Modelo de ensino brasileiro em disputa

Assim como Melquíades Araújo, Cláudia Costin também acredita que o que está em jogo, novamente, é o modelo de educação: tradicional, utilizado antes do ensino médio; e moderno, focado em interdisciplinariedade e na aplicação de conhecimentos na vida real.

Para Cláudia, é plausível que o governo atual tenha escolhido rever a política do Novo ensino médio, visto que ela apresenta problemas amplamente relatados por estudantes e profissionais da educação. No entanto, é um “erro” que a nova proposta se aproxime tanto ao formato antigo, mantendo carga horária extensa de conteúdos tradicionais.
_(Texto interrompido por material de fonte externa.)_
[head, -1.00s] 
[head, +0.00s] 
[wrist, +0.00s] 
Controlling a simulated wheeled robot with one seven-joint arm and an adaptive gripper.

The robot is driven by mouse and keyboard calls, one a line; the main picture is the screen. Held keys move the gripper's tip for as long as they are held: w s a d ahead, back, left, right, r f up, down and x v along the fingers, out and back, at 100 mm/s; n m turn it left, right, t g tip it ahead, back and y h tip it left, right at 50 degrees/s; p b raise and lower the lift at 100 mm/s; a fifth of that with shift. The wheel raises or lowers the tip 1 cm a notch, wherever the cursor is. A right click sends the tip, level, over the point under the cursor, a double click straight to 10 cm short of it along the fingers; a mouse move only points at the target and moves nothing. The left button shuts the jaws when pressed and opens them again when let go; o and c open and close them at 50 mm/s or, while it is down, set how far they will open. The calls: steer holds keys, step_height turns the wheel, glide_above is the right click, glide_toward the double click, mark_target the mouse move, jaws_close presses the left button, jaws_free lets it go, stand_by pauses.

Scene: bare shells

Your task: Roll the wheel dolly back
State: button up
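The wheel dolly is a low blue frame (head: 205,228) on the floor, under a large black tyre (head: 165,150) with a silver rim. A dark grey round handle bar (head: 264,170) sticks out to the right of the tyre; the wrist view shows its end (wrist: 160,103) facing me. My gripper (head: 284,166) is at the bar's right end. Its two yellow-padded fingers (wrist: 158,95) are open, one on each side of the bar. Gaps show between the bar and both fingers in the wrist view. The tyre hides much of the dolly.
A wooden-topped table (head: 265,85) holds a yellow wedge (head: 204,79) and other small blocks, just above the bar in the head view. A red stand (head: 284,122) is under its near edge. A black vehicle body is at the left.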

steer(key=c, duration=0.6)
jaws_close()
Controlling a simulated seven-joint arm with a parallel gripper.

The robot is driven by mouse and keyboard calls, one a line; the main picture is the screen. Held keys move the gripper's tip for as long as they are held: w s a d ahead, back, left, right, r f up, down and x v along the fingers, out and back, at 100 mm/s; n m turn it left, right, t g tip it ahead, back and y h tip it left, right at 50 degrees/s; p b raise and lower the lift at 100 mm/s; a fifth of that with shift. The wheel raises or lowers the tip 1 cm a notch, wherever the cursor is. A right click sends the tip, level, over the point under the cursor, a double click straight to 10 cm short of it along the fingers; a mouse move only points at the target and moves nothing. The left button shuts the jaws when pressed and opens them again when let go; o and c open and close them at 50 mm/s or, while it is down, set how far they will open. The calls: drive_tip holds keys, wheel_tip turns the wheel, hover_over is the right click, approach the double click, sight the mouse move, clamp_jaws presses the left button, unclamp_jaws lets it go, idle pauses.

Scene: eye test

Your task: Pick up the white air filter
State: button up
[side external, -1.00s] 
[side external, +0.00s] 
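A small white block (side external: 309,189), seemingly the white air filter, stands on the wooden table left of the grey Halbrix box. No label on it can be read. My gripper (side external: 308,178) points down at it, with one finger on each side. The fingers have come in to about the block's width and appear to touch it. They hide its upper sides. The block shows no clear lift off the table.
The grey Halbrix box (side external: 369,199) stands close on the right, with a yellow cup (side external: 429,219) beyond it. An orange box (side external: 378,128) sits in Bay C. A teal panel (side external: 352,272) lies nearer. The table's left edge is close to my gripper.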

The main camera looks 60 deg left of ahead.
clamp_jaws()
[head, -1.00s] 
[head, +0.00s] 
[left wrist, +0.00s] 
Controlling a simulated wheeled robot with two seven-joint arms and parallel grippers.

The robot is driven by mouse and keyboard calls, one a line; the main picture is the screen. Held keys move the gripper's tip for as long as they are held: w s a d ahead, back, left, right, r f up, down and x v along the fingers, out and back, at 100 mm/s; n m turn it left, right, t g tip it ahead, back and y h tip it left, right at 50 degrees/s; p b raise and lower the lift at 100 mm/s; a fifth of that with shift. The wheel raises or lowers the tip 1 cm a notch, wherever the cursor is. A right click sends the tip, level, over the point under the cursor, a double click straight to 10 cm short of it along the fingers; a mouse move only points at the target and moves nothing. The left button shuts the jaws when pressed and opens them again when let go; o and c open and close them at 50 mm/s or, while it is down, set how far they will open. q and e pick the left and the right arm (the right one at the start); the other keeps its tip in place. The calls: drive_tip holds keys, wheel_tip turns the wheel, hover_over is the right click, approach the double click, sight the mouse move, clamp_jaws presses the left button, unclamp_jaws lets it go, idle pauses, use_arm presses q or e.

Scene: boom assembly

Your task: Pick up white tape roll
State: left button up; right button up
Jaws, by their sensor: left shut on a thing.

Um dos pontos levantados por sindicatos de professores é que a criação de modelos interdisciplinares e flexíveis traria problemas de carga horária de docentes, que já sofrem com a baixa remuneração. Segundo uma fonte que participou das discussões com o MEC sobre o novo PL para o ensino médio, a pressão dessas instituições teria se sobressaído na hora de definir o projeto a ser levado ao congresso.

Já para o presidente do Consed, “havia divergências” entre os especialistas e grupos que participaram do debate, mas o governo “buscou achar uma convergência possível”. “O ponto de maior atenção talvez seja em relação à relatoria desse PL, para que a gente não tenha no congresso nacional – onde pesa a liberdade dos parlamentares de fazerem qualquer reparo, melhoria ou ajuste – qualquer tramitação que signifique uma descaracterização e, nesse sentido, uma desconsideração a um resultado consensual fruto de uma consulta popular feita ao longo de vários meses”, diz.

O governo federal encaminhou na terça-feira, 24, ao Congresso Nacional o projeto de lei que estabelece diretrizes de reestruturação da Política Nacional do ensino médio. O PL propõe a retomada do currículo mínimo de 2.400 horas para disciplinas básicas – como Português, Matemática, História e Física – no ensino regular e de 2.100 horas para o ensino técnico. Com isso, restariam 600 horas para os itinerários formativos no curso padrão e 900 horas para as disciplinas técnicas no ensino profissionalizante.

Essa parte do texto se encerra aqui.